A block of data
----------
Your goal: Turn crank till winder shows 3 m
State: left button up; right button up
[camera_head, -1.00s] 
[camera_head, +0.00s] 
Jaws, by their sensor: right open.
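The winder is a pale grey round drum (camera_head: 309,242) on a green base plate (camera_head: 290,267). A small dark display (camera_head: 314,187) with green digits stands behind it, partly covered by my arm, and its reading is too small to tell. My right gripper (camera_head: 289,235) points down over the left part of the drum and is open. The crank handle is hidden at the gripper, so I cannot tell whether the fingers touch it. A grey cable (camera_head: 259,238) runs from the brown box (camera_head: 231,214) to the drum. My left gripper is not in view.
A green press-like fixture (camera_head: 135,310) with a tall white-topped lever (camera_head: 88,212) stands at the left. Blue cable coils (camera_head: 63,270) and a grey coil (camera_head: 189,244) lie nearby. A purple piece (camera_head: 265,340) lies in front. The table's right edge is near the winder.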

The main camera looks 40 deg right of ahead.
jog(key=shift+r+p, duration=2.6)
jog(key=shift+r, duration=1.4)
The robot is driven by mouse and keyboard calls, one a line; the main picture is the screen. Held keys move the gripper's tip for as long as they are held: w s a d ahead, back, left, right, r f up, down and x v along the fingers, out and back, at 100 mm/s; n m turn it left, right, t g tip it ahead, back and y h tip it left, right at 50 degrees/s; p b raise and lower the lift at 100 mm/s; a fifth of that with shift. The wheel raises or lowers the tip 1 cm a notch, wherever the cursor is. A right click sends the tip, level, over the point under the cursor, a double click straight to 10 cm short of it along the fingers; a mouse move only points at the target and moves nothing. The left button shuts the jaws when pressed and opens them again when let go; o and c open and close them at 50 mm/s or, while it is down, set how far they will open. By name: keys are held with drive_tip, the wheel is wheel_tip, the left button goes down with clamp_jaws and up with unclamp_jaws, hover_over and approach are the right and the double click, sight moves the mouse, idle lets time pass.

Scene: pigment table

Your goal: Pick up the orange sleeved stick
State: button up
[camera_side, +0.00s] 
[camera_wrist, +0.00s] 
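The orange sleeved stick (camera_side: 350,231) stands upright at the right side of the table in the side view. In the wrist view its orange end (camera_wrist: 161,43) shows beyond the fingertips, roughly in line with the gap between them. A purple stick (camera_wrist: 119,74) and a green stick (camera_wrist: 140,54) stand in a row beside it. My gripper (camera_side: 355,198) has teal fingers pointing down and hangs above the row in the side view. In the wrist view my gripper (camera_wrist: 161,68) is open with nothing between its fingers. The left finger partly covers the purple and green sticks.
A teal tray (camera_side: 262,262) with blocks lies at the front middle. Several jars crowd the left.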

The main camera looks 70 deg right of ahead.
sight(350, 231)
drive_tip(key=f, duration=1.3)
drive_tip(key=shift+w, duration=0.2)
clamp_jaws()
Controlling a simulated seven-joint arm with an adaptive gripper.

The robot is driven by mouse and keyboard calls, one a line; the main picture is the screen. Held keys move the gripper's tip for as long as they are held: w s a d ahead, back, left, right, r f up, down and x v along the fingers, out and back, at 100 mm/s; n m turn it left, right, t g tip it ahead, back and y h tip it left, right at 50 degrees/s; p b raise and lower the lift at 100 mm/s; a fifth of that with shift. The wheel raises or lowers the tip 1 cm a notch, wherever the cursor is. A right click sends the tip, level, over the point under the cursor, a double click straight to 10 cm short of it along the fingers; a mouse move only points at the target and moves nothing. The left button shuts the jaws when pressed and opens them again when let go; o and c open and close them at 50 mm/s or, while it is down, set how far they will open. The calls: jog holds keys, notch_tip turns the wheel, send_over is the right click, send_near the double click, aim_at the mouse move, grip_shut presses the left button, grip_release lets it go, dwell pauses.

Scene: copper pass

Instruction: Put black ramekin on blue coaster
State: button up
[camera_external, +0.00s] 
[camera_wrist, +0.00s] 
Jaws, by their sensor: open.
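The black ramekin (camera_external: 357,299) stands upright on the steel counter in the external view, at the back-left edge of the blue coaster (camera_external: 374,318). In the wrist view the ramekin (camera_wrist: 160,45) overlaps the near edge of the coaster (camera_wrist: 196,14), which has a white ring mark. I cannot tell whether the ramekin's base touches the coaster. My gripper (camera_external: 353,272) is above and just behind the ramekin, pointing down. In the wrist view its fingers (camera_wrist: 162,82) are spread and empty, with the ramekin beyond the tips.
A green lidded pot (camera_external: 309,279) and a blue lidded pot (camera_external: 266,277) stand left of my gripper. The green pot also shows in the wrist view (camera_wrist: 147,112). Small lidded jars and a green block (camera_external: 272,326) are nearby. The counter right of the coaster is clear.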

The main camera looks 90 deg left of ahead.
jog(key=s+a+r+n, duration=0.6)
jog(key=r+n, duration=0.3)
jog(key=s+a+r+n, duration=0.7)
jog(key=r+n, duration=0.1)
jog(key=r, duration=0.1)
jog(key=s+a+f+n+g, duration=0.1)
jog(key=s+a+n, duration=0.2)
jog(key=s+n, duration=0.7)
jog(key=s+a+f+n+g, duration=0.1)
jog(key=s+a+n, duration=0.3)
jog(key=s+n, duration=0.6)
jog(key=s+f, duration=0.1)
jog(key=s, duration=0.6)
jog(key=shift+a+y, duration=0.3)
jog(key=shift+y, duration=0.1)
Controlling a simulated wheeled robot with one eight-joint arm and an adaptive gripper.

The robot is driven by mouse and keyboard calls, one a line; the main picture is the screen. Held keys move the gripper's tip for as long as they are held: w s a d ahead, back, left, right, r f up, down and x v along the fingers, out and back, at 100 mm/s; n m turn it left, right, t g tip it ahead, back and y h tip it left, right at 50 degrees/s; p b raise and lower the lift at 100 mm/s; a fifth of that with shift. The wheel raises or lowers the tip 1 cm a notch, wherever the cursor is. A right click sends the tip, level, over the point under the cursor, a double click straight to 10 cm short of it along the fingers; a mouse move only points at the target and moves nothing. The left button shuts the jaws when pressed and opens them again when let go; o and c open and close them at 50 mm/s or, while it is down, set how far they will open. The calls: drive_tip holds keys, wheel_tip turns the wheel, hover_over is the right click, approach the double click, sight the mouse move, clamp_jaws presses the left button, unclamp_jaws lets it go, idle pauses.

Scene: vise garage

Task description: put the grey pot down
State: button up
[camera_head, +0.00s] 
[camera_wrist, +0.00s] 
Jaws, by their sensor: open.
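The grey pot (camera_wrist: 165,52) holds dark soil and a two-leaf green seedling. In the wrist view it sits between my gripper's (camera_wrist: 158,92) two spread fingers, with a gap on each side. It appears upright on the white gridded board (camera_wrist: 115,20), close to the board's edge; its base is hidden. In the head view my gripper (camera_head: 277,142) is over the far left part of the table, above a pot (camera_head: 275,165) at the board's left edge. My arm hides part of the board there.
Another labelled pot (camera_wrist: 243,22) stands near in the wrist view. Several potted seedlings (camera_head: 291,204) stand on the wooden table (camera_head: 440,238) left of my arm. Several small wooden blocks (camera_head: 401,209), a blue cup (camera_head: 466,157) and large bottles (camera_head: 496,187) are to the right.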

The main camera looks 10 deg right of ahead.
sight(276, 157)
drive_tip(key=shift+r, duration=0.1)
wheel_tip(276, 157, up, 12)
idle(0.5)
----------
* [Stated goal]
From the line containing "go, idle pauses." to the last line of the material, please quote every line exactly and only those.

* [Finished exercise]
The robot is driven by mouse and keyboard calls, one a line; the main picture is the screen. Held keys move the gripper's tip for as long as they are held: w s a d ahead, back, left, right, r f up, down and x v along the fingers, out and back, at 100 mm/s; n m turn it left, right, t g tip it ahead, back and y h tip it left, right at 50 degrees/s; p b raise and lower the lift at 100 mm/s; a fifth of that with shift. The wheel raises or lowers the tip 1 cm a notch, wherever the cursor is. A right click sends the tip, level, over the point under the cursor, a double click straight to 10 cm short of it along the fingers; a mouse move only points at the target and moves nothing. The left button shuts the jaws when pressed and opens them again when let go; o and c open and close them at 50 mm/s or, while it is down, set how far they will open. The calls: drive_tip holds keys, wheel_tip turns the wheel, hover_over is the right click, approach the double click, sight the mouse move, clamp_jaws presses the left button, unclamp_jaws lets it go, idle pauses.

Scene: vise garage

Task description: put the grey pot down
State: button up
[camera_head, +0.00s] 
[camera_wrist, +0.00s] 
Jaws, by their sensor: open.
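The grey pot (camera_wrist: 165,52) holds dark soil and a two-leaf green seedling. In the wrist view it sits between my gripper's (camera_wrist: 158,92) two spread fingers, with a gap on each side. It appears upright on the white gridded board (camera_wrist: 115,20), close to the board's edge; its base is hidden. In the head view my gripper (camera_head: 277,142) is over the far left part of the table, above a pot (camera_head: 275,165) at the board's left edge. My arm hides part of the board there.
Another labelled pot (camera_wrist: 243,22) stands near in the wrist view. Several potted seedlings (camera_head: 291,204) stand on the wooden table (camera_head: 440,238) left of my arm. Several small wooden blocks (camera_head: 401,209), a blue cup (camera_head: 466,157) and large bottles (camera_head: 496,187) are to the right.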

The main camera looks 10 deg right of ahead.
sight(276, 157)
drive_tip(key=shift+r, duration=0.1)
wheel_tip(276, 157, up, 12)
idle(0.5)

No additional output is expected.